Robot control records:
◇ ◇ ◇ ◇ ◇ ◇ ◇

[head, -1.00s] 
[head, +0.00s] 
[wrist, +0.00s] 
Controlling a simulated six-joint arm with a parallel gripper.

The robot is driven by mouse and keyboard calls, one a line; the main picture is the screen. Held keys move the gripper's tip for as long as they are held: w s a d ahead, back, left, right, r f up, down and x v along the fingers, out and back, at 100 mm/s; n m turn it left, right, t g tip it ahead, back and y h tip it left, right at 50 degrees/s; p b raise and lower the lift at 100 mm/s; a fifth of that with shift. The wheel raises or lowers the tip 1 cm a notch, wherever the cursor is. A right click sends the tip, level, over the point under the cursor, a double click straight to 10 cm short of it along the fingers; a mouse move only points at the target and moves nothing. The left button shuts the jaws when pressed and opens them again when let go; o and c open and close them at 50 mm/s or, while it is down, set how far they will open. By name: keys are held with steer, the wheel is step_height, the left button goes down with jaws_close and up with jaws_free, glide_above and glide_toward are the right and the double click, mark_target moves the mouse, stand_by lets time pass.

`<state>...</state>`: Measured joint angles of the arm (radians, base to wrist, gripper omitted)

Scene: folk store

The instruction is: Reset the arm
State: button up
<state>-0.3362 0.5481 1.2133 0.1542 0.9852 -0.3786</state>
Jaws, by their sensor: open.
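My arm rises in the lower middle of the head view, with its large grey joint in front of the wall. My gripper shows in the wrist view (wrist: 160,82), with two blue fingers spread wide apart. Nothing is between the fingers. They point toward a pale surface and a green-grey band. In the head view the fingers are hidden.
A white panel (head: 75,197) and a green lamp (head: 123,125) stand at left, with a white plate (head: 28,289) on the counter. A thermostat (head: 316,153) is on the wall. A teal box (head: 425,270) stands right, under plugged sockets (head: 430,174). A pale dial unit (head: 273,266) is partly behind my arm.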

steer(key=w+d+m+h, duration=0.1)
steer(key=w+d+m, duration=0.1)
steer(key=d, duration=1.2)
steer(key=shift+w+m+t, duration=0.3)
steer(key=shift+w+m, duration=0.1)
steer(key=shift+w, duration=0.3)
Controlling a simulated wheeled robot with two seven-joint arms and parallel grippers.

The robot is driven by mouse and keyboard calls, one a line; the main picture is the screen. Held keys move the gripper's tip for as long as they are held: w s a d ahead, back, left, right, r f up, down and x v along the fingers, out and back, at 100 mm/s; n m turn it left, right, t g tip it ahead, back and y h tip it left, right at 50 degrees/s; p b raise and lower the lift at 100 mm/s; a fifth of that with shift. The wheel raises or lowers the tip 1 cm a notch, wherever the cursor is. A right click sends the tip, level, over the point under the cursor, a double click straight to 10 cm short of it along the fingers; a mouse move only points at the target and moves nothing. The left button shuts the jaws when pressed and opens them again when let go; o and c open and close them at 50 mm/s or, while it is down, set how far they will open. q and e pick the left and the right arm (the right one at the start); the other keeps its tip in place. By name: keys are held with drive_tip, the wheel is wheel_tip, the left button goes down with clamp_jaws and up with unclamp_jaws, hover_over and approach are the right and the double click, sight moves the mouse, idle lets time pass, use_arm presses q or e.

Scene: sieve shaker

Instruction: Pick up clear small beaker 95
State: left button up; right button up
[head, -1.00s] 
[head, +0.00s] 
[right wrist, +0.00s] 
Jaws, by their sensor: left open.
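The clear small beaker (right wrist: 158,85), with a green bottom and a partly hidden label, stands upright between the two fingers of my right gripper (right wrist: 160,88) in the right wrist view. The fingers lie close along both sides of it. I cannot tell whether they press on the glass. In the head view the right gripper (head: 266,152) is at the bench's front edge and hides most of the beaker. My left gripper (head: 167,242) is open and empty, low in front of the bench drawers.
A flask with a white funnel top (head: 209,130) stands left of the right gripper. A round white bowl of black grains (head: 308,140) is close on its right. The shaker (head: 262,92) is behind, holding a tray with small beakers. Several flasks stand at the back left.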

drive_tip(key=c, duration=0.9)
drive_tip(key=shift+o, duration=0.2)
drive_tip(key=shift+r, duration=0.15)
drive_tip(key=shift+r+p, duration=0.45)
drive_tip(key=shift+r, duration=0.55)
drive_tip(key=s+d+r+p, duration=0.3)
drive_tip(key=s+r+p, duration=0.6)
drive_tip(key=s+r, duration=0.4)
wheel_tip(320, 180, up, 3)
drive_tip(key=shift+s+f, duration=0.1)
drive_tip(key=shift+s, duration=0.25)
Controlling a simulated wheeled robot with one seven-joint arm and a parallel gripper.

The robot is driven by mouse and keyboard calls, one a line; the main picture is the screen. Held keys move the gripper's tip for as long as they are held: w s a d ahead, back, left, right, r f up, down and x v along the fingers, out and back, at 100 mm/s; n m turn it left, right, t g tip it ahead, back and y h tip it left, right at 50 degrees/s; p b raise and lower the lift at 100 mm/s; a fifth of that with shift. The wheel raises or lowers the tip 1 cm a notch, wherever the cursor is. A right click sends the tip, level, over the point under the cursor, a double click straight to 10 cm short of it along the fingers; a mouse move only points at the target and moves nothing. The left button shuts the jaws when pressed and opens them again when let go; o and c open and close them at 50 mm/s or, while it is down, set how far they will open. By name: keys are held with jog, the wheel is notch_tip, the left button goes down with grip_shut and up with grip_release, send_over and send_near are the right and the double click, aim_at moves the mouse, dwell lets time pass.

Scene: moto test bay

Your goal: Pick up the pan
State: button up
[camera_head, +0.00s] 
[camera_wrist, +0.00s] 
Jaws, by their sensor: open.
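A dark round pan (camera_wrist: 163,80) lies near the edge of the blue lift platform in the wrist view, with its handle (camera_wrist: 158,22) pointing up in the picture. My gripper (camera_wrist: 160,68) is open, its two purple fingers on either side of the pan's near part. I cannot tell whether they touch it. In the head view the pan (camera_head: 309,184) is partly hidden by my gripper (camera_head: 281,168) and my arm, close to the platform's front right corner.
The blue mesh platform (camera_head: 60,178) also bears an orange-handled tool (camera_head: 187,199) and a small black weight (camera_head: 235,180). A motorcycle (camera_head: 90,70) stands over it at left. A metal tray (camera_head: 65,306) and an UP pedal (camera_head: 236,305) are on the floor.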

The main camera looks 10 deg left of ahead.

◇ ◇ ◇ ◇ ◇ ◇ ◇

▸ **WHAT YOU HAVE TO DO**: In the entries above, identify every line with the word "Controlling". Copy those lines.

▸ **EXERCISE RESPONSE**:
Controlling a simulated six-joint arm with a parallel gripper.
Controlling a simulated wheeled robot with two seven-joint arms and parallel grippers.
Controlling a simulated wheeled robot with one seven-joint arm and a parallel gripper.

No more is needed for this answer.